Ai primi di Marzo 2002 l’ultima scoperta rupestre nel Parco di Nadro: due pugnali calcolitici e un “collare” di linee a volte sono emerse al fianco di 4 scene di aratura; a poca distanza una capanna con corna animali al colmo ed asce a lama quadra (età del Ferro). A Febbraio in località “Piana degli Svedesi” (Capodiponte) sono emerse capanne, figure oranti, guerrieri, cervi e canidi, a Sellero, a Grevo, a Pisogne e in Valtellina rocce a coppelle, canaletti, sigle medievali. Sono gli ultimi “nati”
di una stagione che può essere annoverata fra le memorabili durante il Campo di ricerca estivo 2001 e nell’Autunno sono venute alla luce una ventina di nuove superfici istoriate, alcune molto ricche di immagini, alcune con tipologie inedite. A Zurla (Ceto), un’area marginale, impervia, si è studiato un’insieme con molte scene della fase d’influsso etrusco; qui l’alta qualità estetica di molte immagini si accompagnava all’anomalia tematica: con oranti, guerrieri e busti inscritti in impronte di piede, grandi dischi minuziosamente reticolati all’interno, una sorta di pugnale-antropomorfo,
spinali, meandri, un labirinto, una “casa-torre” di oltre due metri di altezza, 2 sagome di elmi prossimi alla grandezza naturale (uno ricorda il tipo corinzio). Quest’area sembra esser stata frequentata, soprattutto fra il VI ed il IV sec. a.c., da compositori con motivazioni diverse dall’usuale, meno canoniche e probabilmente iniziatiche, di senso concettualmente elevato. Si riconoscono sempre meglio scuole artistiche che sviluppano stili, talora tematiche, peculiari; fra queste una scuola di Zurla (ed aree limitrofe) ha composto nel V sec. opere degne del mondo etrusco, da cui evidentemente dipendono paralleli nell’arte delle Situle, nella figurativa vascolare, nella plastica. E lo stesso impianto figurativo mostra influssi direttamente etruschi, come innesti su una tradizione “reto-euganee” locale molto forte: da qui probabilmente quel tono misterico- iniziatico che ha altre attenzioni in Valle, ma meno nitide. A Campolungo (Cedegolo) la scoperta più inattesa ed eclatante: due stele calcolitiche (II millenio) ed il frammento di una terza, murata in una baita.
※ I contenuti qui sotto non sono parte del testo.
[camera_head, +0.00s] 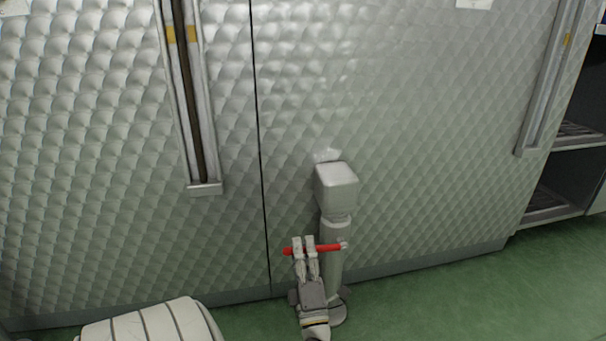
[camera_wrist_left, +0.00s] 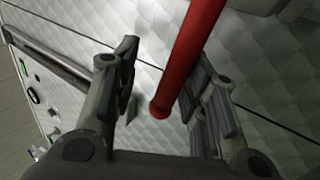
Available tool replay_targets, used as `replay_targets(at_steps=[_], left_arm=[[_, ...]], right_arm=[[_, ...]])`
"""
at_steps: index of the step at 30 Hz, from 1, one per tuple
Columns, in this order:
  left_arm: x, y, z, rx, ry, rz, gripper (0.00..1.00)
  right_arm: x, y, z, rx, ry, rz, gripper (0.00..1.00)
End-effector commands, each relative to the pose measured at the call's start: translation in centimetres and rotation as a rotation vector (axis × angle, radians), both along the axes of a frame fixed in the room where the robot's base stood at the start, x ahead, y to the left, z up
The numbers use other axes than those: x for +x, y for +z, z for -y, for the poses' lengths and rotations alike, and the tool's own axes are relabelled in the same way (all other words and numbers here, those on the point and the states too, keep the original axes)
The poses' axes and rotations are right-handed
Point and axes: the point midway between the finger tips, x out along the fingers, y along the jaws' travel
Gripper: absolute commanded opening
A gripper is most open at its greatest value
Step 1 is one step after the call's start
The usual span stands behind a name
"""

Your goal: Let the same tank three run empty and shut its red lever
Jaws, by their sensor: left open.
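The quilted steel tank (camera_head: 420,130) fills the right of the head view; no number on it is readable. Its outlet (camera_head: 336,188) is a grey box with a pipe going down. The red lever (camera_head: 328,247) sticks out level to the left from the pipe. My left gripper (camera_head: 304,241) is at the lever's free end, fingers pointing up across it. In the left wrist view the lever (camera_wrist_left: 186,62) lies between the two open fingers (camera_wrist_left: 160,90), its rounded end towards the middle; contact is not clear. My right gripper is not in view.
A second quilted tank (camera_head: 90,150) adjoins on the left past a dark seam. Its sight gauge (camera_head: 190,100) shows a dark brown strip. The right tank's gauge (camera_head: 550,80) looks plain grey. Dark shelves (camera_head: 555,200) stand far right. Green floor (camera_head: 450,300) is clear at lower right.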

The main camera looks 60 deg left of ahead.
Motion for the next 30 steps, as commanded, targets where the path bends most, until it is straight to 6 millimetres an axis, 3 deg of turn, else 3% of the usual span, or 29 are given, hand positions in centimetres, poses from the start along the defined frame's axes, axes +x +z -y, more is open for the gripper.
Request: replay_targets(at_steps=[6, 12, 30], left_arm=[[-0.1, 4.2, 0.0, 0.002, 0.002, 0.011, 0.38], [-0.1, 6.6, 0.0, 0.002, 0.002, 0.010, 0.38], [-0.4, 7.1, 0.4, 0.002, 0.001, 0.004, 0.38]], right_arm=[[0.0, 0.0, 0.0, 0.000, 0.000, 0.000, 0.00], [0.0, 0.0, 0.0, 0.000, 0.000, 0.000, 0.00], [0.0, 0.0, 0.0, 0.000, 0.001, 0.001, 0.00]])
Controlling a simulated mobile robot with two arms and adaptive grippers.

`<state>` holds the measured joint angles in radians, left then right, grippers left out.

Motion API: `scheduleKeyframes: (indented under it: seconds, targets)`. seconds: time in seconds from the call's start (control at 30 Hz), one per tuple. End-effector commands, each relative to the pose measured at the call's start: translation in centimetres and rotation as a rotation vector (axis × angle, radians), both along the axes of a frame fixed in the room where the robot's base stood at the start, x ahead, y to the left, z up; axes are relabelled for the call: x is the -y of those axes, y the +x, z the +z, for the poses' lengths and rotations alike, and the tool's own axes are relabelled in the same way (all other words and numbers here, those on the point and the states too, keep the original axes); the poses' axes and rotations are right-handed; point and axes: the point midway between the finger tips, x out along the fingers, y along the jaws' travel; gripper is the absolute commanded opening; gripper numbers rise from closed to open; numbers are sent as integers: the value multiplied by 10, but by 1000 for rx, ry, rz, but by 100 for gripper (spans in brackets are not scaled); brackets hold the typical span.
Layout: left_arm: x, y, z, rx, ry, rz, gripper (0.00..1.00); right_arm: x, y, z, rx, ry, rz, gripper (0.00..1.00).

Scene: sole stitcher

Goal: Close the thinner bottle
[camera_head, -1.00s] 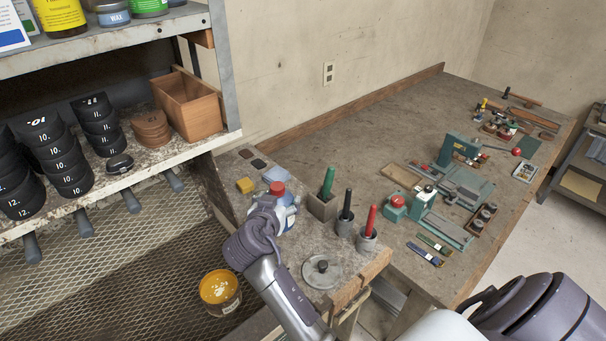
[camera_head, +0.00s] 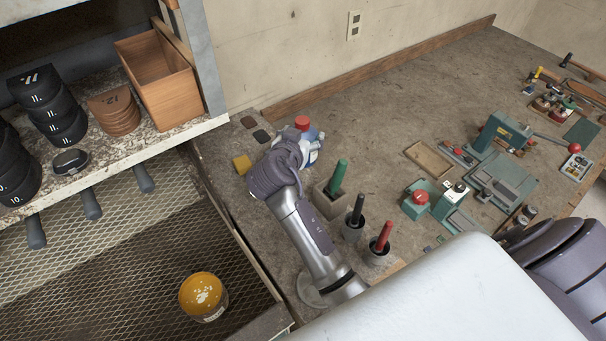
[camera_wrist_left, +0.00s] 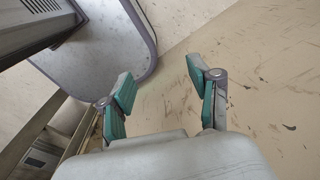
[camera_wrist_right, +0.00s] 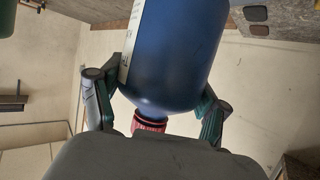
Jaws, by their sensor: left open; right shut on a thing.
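The thinner bottle (camera_head: 312,145) is blue with a red cap (camera_head: 303,122) and stands at the back left of the bench. My right gripper is mostly hidden behind its wrist in the head view. In the right wrist view, the fingers of my right gripper (camera_wrist_right: 160,92) are shut on the blue bottle (camera_wrist_right: 175,50), one on each side. The red cap (camera_wrist_right: 150,122) is over its neck near the palm; I cannot tell how tightly it sits. My left gripper (camera_wrist_left: 160,85) is open and empty above bare floor.
A green-handled tool (camera_head: 338,177) in a block, a black-handled tool (camera_head: 357,210) and a red-handled tool (camera_head: 383,237) in cups stand right of my right arm. A yellow sponge-like block (camera_head: 242,164) lies left of the bottle. A yellow tin (camera_head: 203,297) sits lower left.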

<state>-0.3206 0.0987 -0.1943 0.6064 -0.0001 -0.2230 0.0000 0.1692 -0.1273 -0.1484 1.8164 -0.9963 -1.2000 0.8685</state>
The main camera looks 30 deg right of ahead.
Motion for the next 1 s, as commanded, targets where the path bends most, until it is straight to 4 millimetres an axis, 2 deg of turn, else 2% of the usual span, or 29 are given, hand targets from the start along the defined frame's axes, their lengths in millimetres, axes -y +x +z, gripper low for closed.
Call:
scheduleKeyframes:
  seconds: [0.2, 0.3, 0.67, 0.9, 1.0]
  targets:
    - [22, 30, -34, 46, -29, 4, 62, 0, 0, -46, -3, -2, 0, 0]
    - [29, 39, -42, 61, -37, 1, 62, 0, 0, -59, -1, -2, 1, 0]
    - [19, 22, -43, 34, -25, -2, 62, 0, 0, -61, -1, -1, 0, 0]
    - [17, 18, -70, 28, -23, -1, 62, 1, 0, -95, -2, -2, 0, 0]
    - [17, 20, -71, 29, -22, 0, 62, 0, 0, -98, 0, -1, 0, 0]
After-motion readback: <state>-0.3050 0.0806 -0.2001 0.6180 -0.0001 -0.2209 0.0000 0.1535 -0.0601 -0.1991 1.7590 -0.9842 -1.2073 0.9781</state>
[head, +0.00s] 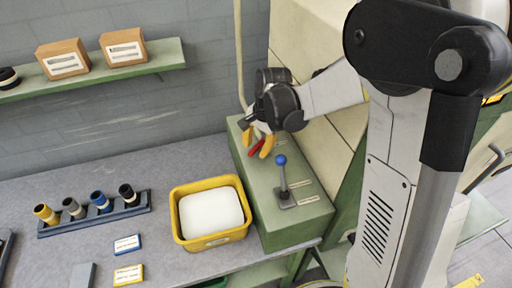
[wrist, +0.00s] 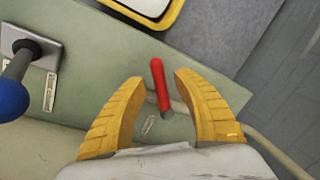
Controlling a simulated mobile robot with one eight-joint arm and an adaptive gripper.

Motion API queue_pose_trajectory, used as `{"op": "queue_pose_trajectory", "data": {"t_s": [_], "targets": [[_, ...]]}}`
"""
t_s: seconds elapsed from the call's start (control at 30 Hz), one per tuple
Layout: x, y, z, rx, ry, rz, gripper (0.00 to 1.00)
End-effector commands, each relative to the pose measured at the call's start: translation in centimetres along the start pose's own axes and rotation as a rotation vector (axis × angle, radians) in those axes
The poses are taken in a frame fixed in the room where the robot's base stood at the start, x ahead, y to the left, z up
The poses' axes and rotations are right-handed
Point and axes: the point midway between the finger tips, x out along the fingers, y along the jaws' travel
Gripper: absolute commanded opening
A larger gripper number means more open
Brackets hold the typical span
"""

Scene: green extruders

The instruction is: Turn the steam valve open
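The valve handle, a red bar, shows in the wrist view (wrist: 160,84) between the two yellow fingers of my gripper (wrist: 158,86). In the head view the red handle (head: 253,141) sits on the green machine top, just below my gripper (head: 259,146). My gripper is open, with a gap on both sides of the handle. Whether the fingertips reach down to the handle's height I cannot tell. The valve's base is mostly hidden; a small label lies beside it. A lever with a blue ball knob (head: 281,160) stands upright nearer the front; it also shows in the wrist view (wrist: 10,98).
A yellow tray (head: 179,236) with a white block (head: 211,211) stands left of the green machine (head: 300,222). A dark rack (head: 140,206) holds several coloured rolls on the grey bench. Two boxes stand on the wall shelf (head: 160,54). A cream panel (head: 350,125) rises close to my arm.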

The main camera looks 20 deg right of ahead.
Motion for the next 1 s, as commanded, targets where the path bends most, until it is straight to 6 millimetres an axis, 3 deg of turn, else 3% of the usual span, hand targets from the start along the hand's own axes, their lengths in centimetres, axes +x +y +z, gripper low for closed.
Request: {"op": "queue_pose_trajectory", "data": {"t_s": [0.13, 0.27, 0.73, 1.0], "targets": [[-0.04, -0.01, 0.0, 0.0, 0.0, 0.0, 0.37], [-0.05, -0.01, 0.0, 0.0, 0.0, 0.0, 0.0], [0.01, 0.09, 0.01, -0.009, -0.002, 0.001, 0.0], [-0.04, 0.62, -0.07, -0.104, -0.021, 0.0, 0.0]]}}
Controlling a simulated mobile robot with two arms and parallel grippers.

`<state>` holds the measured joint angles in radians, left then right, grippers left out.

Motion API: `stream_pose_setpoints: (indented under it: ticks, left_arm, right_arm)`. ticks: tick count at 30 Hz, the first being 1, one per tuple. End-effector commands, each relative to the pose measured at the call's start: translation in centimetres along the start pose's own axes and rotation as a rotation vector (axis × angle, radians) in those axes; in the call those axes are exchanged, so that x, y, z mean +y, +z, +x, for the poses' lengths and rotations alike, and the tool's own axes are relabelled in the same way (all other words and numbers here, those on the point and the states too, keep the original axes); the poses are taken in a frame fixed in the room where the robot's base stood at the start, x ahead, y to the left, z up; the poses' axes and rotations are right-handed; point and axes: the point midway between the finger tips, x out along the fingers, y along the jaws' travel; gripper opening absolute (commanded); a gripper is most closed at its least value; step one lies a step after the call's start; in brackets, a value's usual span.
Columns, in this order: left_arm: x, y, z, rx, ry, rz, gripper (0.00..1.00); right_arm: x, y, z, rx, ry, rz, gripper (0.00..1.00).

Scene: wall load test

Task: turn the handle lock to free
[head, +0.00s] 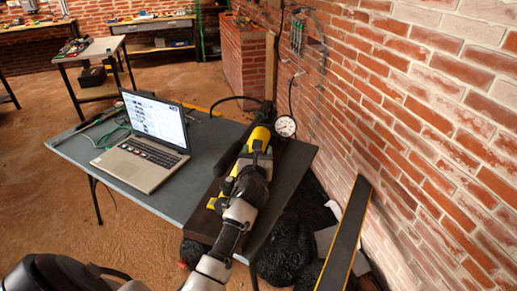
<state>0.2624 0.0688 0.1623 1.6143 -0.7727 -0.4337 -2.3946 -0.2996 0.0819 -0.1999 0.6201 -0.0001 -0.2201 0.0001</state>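A yellow and grey hand pump (258,139) lies on a dark board at the right end of the table, near the brick wall. A round white-faced gauge (285,126) stands beside its far end.
An open laptop (150,142) stands left of the pump on the grey table (120,187). Cables lie beside it. The brick wall (420,110) is close on the right. A dark plank (345,235) leans there, near black bags (287,255).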

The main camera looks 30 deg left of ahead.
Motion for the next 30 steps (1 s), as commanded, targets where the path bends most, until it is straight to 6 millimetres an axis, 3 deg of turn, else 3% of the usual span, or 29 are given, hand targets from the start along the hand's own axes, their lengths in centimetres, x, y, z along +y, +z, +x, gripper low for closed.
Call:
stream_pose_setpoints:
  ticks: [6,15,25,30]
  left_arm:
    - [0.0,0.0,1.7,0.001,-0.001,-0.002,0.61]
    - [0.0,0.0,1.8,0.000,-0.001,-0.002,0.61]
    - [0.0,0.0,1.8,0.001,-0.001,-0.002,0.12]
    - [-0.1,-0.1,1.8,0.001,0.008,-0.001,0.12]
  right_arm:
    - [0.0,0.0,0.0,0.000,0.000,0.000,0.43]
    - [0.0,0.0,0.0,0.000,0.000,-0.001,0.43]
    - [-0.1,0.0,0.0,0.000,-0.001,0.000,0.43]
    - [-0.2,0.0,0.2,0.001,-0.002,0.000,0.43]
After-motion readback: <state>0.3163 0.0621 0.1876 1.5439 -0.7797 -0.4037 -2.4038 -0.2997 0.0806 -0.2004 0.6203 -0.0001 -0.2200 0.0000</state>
La più antica, incompleta, presenta un probabile palco di cervo (simbolo solare), 6 pugnali, una fascia di linee parallele (prob. solchi d’aratura), la più recente due file di tre
antropomorfi sovrapposti, 7 segni a cuneo, 7 zoomorfi (fra cui 2 stambecchi ed un cinghiale), il frammento linee parallele a volta (simbolo femminile) ed un disco. Si ha notizia di un quarto pezzo e parti di altre stele sono individuabili fra le pietre a vista delle baite. Si tratta di quanto resta di un tipico sito cerimoniale di lunga durata, ora sconvolto, ma speriamo non distrutto intanto, in un area che porta evidenze di un insediamento d’altura (castelliere) e di rocce a coppelle prossime a corsi
d’acqua. L’indgine sistematica potrà dare risultati di grande rilievo per una fase culturale ora sotto le lenti dopo i risultati di F. Fedele a Ossimo (scavo di un sito cerimoniale intatto) e di A. Pedrotti e …Tecchiati in Trentino Alto Adige (sito con una stele). Questa è la Valcamonica con i suoi satelliti
valtellinesi, sebini, della Val Saviore, con l’inesauribile sequenza di pagine sulla roccia, con i testimoni di una tradizione plurimillenaria ininterrotta, da momenti molto antichi (Epipaleolitico) a tutte le grandi epoche preistoriche e storiche, fino ai secoli più recenti. L’arte rupestre alpina ha già rilevato interi capitoli della vita e della culturalità preistoriche; ora anche dell’età romana e medievale. Confermiamo ormai la convinzione che molte pagine della lunga vicenda rappresentata verranno scritte o riscritte quando si riuscirà a meglio intendere valori e contenuti. Ma perché questo accada bisognerà anche vincere diffidenze e riserve di un mondo accademico che ancora tende a escludere o sottovalutare il dato rupestre, che è forse affascinato dal suo imprevedibile troppo, ma ne è anche irritato perché spinge verso nuovi metodi interdisciplinari d’indagine: l’archeologia nel senso più stretto non basta più, serve un’integrazione reale e professionale con campi come la storia delle religioni, la fenomenologia simbolica, la semiotica ed altre discipline antropologiche. Lo studio dell’arte rupestre sta incubando germi di un nuovo stadio della ricerca.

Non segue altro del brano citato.